Former editors, including Wayne Geale and Greg Conkey, went on to become mayors of the city of Wagga, from 2010 to 2011 and 2016 to the present, respectively. Mr Geale was an editor of The Daily Advertiser and Cr Conkey was an editor of the Riverina Leader.
Cr Conkey started the Riverina Leader, which is now a Fairfax publication, as an independent newspaper in 1979 and managed it for more about 25 years.
He started the Leader Food Appeal, which still runs in December each year to help the city’s homeless or less fortunate before Christmas.
Former Advertiser editor Michael McCormack has been the Member for Riverina since 2010 and Deputy Prime Minister since early this year.
Among some of Mr McCormack’s more memorable articles during his time as editor is an editorial he wrote in 1993 expressing a strong view against homosexuality.
The column has followed him through his career but despite the public declaration 25 years ago, he voted in favour of the same-sex marriage plebiscite in 2017, which won him much favour.
Grahame Morris, a former Advertiser journalist, has a 30-year association with the Liberal and National parties and was at one time the Chief of Staff for former Prime Minister John Howard.
But it is not just those who are handy with words that have succeeded post-Advertiser.

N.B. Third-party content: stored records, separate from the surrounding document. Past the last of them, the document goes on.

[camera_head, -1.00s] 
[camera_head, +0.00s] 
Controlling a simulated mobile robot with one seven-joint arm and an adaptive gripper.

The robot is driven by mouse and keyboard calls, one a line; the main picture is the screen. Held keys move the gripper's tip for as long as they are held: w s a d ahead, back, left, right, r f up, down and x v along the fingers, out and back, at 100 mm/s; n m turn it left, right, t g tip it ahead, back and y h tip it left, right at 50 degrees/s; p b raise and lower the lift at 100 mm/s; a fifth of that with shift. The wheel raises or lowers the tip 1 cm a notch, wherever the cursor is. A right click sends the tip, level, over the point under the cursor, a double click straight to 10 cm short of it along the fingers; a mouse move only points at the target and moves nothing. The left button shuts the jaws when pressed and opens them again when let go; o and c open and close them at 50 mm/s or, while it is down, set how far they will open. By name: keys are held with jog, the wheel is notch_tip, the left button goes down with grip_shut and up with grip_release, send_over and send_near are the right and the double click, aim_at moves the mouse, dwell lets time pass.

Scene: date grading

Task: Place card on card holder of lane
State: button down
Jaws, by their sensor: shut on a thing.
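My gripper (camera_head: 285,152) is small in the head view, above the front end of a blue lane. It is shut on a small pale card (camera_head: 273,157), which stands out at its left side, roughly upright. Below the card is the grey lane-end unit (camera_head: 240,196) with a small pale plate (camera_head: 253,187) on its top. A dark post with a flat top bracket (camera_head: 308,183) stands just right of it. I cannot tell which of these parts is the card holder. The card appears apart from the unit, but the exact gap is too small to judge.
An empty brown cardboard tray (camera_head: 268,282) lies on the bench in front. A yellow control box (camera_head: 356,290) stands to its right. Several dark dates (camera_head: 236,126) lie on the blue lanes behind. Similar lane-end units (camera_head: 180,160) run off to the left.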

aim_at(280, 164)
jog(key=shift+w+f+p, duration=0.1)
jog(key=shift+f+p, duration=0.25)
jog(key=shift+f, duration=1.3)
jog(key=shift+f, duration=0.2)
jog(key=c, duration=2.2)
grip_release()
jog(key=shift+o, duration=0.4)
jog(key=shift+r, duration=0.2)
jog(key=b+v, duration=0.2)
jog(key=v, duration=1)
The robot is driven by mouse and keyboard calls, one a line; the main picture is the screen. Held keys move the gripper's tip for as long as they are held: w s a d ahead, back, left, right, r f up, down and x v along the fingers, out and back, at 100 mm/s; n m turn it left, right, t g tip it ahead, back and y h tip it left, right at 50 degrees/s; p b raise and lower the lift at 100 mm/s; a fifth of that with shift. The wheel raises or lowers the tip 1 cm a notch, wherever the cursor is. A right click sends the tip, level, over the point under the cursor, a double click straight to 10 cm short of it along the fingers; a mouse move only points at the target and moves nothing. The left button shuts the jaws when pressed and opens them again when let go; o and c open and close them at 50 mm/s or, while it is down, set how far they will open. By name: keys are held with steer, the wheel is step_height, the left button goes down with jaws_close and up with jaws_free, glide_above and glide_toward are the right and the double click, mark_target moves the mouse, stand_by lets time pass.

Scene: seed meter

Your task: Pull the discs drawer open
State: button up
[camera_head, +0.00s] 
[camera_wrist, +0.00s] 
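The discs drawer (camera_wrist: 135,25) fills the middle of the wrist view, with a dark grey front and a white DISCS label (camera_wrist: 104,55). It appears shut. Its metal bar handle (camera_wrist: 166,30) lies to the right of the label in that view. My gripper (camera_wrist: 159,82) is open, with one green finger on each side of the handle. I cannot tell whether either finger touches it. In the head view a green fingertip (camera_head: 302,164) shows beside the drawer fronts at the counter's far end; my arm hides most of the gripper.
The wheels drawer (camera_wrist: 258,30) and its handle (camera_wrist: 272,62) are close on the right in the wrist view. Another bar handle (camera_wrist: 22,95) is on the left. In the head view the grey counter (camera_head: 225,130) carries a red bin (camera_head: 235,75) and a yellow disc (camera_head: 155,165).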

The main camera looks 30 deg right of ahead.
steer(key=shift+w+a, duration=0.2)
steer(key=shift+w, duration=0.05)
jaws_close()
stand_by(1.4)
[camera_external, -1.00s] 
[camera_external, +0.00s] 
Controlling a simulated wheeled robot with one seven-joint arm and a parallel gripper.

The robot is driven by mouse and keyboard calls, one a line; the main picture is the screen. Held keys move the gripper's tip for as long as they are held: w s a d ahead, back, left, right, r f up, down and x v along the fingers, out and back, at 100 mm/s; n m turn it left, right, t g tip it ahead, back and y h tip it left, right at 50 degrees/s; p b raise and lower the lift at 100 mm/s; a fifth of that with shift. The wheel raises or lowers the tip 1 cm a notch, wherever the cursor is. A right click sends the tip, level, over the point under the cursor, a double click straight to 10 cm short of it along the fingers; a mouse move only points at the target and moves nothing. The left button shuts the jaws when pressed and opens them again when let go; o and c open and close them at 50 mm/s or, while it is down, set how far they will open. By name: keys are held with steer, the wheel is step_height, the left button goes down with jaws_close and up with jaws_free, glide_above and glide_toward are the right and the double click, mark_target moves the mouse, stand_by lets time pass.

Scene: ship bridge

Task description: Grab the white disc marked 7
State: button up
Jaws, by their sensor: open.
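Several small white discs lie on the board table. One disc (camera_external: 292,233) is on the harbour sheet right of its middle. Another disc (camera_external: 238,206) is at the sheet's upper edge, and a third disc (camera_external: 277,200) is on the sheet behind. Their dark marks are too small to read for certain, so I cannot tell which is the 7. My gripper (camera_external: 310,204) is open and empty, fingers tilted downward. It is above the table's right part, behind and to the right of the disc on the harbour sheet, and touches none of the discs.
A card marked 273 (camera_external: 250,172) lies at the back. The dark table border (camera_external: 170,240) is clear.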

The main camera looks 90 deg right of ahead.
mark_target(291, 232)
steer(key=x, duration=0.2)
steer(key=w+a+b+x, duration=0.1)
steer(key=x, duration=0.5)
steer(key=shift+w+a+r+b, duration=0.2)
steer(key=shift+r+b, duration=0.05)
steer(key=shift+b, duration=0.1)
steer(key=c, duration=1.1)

Sydney-born photographer Tom Lennon came to Advertiser in late 1955 and spent about 20 years (until the early 1970s) as the paper’s only photographer for a time and eventually chief photographer.
He expertly juggled his camera equipment while on news jobs and captured many developments and times of change during that period.
His collection of 80,000 negatives and 50,000 prints has been digitised by CSU Regional Archives and is on display as a record of the region during that time.
The words they wrote or the photos they took when at these publications shaped how the city viewed and read its news. The reputations and careers they forged after they left were part of the legacy they left behind.